Extract every line below that contains the word "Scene".

**The input**
------
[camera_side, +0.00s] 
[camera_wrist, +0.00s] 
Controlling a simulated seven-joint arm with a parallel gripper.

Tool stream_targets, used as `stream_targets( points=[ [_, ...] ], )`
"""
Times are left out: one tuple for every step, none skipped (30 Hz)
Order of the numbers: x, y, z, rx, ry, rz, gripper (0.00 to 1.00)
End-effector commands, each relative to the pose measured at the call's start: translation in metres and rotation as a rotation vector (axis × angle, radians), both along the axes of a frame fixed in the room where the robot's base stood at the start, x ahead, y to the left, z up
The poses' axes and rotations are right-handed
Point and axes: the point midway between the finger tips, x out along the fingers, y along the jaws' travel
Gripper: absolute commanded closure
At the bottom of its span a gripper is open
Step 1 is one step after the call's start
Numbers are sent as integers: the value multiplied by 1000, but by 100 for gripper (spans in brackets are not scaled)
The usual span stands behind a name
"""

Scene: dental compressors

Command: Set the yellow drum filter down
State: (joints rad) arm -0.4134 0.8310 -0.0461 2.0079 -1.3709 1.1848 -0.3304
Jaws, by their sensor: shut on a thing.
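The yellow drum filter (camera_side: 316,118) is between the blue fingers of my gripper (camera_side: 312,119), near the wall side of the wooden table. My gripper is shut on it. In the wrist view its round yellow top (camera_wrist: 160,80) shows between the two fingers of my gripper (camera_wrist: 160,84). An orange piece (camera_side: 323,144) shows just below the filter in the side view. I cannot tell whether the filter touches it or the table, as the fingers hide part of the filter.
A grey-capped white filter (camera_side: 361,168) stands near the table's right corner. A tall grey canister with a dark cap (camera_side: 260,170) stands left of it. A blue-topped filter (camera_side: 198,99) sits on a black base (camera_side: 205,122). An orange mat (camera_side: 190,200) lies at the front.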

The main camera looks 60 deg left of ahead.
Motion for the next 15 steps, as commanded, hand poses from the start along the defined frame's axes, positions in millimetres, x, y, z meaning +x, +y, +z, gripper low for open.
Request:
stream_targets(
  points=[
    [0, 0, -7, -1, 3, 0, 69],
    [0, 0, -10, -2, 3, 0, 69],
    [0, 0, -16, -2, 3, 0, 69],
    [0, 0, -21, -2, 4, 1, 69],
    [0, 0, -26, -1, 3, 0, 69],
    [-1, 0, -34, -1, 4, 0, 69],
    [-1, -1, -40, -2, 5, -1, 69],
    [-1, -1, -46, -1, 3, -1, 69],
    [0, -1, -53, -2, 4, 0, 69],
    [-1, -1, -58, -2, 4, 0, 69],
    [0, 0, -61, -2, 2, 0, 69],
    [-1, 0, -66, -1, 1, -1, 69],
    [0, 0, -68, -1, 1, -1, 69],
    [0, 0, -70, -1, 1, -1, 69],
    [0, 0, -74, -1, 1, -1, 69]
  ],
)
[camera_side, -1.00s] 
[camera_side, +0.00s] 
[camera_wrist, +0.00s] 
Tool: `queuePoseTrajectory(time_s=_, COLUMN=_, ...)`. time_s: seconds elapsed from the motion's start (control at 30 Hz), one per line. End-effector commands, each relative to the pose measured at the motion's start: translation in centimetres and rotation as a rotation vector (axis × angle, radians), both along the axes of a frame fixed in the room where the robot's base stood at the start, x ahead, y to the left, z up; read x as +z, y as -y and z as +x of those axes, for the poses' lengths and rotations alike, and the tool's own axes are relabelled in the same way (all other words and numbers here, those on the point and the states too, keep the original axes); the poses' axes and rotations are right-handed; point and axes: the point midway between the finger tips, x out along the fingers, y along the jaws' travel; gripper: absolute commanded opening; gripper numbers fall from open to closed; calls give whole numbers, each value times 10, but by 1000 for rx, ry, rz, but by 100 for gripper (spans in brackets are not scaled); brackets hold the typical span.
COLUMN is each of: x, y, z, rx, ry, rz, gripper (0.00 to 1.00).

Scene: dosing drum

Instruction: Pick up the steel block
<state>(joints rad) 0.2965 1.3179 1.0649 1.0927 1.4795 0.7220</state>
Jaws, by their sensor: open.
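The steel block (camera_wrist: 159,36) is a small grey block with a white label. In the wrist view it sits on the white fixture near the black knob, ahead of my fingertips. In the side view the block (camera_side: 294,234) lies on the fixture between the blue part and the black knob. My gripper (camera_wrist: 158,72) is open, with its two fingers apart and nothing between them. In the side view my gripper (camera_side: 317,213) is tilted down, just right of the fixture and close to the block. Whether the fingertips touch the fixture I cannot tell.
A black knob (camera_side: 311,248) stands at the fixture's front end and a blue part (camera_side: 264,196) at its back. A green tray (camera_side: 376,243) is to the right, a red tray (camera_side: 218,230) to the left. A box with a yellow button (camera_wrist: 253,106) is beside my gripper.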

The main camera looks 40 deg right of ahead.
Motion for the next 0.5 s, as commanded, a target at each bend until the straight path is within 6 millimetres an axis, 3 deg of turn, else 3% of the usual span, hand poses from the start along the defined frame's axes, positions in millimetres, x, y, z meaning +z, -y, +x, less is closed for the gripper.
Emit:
------
**Worked answer**
Scene: dental compressors
Scene: dosing drum

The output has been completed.